Весну и лето 1589 года Дмитрий Хворостинин провел на южной границе. В «росписи» воеводам по «украинным городам» значится: «на Туле бояре и воеводы князь Тимофей Романович Трубетцкой да князь Дмитрий Иванович Хворостинин». Тула была тогда центром обороны юга, сюда должны собираться в случае опасности нападения нового крымского хана Казы-Гирея воеводы с полками из всех городов «украины». В этом случае «на сходе» всего войска Дмитрий Хворостинин становился воеводой большого полка, в привычной для себя роли командующего военными силами южной границы.

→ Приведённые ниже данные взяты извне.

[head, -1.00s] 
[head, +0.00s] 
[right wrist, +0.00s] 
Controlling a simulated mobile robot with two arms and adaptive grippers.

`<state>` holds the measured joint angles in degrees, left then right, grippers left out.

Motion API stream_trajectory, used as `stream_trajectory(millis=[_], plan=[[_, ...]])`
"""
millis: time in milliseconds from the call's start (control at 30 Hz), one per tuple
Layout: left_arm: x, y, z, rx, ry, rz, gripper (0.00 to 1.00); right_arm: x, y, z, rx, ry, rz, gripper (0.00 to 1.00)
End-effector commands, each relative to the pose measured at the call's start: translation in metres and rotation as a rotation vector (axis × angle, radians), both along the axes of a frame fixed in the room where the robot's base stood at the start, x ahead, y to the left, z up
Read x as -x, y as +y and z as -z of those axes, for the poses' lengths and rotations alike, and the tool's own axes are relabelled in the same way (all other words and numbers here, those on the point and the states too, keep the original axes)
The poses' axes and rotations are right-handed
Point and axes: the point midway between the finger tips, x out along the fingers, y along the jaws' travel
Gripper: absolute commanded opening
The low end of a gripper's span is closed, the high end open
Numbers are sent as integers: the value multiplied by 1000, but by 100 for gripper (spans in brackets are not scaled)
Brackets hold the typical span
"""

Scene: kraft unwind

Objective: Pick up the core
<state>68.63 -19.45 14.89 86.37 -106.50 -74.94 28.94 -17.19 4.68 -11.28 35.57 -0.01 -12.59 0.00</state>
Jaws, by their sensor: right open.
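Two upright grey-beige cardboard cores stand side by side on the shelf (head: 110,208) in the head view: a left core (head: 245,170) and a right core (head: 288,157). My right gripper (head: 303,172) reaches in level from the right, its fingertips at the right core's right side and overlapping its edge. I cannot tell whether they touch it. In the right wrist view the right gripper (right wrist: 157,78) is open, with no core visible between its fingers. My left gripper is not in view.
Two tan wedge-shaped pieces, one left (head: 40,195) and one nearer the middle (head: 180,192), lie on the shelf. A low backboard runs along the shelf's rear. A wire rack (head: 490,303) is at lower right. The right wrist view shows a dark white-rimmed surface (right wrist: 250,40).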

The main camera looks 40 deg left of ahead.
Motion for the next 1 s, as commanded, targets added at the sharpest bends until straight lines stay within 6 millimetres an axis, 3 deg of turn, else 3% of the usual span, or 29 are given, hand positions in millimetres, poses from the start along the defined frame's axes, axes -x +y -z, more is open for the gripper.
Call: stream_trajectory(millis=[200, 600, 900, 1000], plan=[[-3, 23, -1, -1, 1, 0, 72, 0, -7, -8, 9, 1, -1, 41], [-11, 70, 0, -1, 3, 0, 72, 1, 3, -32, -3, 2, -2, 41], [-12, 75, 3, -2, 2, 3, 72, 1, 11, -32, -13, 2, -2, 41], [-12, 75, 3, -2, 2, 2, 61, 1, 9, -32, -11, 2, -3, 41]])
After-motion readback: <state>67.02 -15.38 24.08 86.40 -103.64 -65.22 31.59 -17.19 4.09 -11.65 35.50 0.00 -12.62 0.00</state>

Но когда решился вопрос о войне со Швецией, прославленный воевода был тут же послан в Новгород, где собиралось русское войско для предстоящей зимней кампании. «Августа в 10 день по свейским вестем государь царь и великий князь Федор Иванович всеа Русии послал в Великий Новгород бояр своих и воевод по полком: в большом полку воевода князь Борис Канбулатович Черкаской да боярин и воевода князь Дмитрий Иванович Хворостинин». Далее были перечислены воеводы полков правой руки, левой руки, передового и сторожевого – всего десять известных русских военачальников. Одновременно были поставлены воеводы в другие города «от литовские и от немецкие стороны». Воеводы с полками стали в Пскове, Орешке, Ладоге, Гдове, Себеже, Опочке, Острове, Изборске, Ржеве, Торопце, Великих Луках. На всякий случай усилили и гарнизон Смоленска. Военные приготовления, таким образом, велись очень серьезно.

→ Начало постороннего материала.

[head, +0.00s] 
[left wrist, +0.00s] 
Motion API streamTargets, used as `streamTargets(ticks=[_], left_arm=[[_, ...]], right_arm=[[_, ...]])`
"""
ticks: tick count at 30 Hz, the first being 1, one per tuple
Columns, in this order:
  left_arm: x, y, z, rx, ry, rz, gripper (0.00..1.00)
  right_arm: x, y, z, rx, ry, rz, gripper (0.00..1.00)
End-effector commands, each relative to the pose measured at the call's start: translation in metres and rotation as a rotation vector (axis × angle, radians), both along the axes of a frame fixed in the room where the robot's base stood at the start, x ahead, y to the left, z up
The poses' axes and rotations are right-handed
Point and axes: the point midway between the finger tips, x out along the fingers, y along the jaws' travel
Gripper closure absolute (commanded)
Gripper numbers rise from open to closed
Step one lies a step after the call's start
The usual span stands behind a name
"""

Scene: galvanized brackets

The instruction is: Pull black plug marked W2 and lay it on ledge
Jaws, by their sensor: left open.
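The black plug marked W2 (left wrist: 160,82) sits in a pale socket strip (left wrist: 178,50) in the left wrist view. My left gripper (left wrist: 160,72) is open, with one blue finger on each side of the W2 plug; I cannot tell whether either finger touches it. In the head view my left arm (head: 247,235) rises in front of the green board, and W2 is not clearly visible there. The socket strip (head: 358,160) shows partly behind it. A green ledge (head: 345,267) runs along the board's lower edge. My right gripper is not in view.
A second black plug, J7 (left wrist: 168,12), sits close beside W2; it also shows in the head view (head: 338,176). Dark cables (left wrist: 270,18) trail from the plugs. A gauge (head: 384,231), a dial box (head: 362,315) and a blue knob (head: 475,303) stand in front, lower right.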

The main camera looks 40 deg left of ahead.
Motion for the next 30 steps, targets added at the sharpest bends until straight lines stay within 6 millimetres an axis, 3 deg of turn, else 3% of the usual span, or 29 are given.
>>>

Наконец был объявлен «поход государя царя и великого князя Федора Ивановича всеа Русин на непослушника своего на свейского короля на Ягана к городам к Ругодиву и к Ивангороду, да к Копорье, да к Яме». В этой записи разрядной книги, таким образом, точно указаны непосредственные цели похода. Сам царь «пошол с Москвы в свою отчину в Великий Новгород для своего дела и земского декабря в 14 день» и прибыл в Новгород «генваря в 4 день», в самые первые дни 1590 года. Вместе с ним приехал фактический правитель России, «дворовый воевода, конюшей и боярин Борис Федорович Годунов». Одно это свидетельствует о том, какое значение придавалось походу.

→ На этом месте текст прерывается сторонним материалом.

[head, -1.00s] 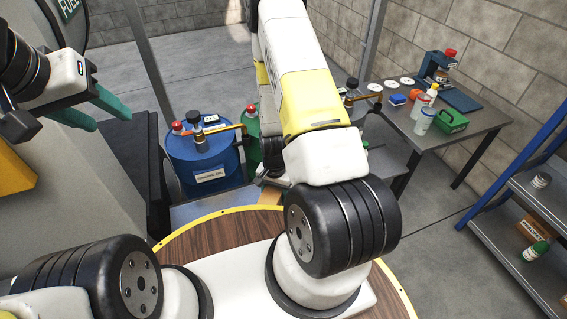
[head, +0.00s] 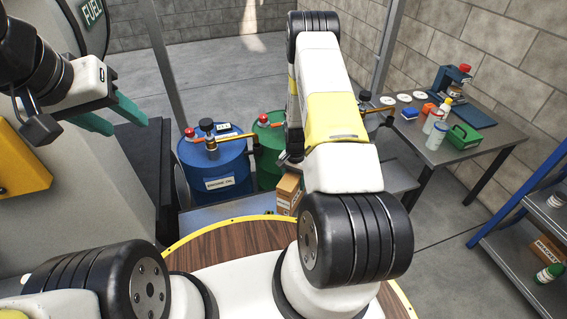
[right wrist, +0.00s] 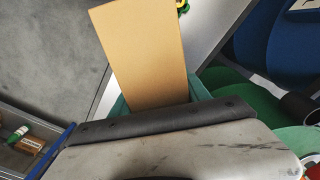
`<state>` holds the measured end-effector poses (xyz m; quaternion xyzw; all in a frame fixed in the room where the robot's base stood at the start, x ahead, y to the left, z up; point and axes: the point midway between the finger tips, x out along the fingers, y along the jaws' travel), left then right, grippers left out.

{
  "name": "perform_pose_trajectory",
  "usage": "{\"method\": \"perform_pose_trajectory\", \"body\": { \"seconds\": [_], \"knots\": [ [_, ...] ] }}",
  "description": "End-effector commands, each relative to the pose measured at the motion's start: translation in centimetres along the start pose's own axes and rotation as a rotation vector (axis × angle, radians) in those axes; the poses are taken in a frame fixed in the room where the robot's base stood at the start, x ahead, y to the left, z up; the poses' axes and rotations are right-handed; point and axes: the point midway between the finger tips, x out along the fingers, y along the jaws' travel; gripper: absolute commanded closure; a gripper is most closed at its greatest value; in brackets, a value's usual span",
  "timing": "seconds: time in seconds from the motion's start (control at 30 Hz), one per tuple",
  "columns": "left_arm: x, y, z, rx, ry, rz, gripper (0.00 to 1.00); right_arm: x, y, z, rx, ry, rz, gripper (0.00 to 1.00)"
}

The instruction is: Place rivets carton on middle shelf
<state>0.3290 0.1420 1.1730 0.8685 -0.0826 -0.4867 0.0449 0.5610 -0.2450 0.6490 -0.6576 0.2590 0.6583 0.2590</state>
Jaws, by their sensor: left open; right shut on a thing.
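A plain brown carton (right wrist: 143,55) fills the upper middle of the right wrist view. My right gripper (right wrist: 160,100) is shut on it, with teal fingers at its sides. In the head view the carton (head: 288,192) shows partly beside my right arm, above the grey platform; that arm hides the rest and most of the gripper. I cannot read its label. The blue-framed shelf rack (head: 515,258) is cut off at the right edge; its grey shelves hold another carton (head: 547,249) and bottles. My left gripper (head: 115,115) is open and empty at the upper left.
A blue drum (head: 213,170) and a green drum (head: 268,150) stand behind the carton. A workbench (head: 470,150) with bottles, a green box and discs stands at the right by the wall. Clear floor (head: 440,215) lies between bench and rack.

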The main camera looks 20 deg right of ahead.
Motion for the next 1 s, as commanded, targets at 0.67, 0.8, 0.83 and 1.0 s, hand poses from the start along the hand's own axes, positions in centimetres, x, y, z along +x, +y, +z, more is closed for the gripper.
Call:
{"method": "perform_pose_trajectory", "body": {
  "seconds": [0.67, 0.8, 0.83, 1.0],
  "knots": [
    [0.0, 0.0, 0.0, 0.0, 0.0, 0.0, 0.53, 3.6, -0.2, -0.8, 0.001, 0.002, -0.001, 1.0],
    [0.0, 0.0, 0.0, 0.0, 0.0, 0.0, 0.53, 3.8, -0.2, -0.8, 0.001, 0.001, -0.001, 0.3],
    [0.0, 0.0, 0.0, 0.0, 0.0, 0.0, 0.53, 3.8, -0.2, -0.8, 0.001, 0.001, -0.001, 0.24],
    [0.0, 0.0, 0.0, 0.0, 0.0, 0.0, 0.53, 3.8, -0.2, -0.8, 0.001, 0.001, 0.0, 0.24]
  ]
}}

Была проведена новая «роспись» полкам. Формально во главе войска встали князья Мстиславский и Трубецкой. Воевода Дмитрий Хворостинин получил довольно скромное назначение в передовой полк. Видимо, это было сделано, чтобы избежать лишних местнических споров: главная роль в войне, судя по развитию событий, принадлежала именно Хворостинину. Р. Г. Скрынников прямо утверждает, что фактически возглавил наступление против шведов самый выдающийся из воевод – боярин князь Д. И. Хворостинин. Это было действительно так: именно передовой полк, где он был воеводой, одержал наиболее впечатляющие победы, решившие исход всей кампании.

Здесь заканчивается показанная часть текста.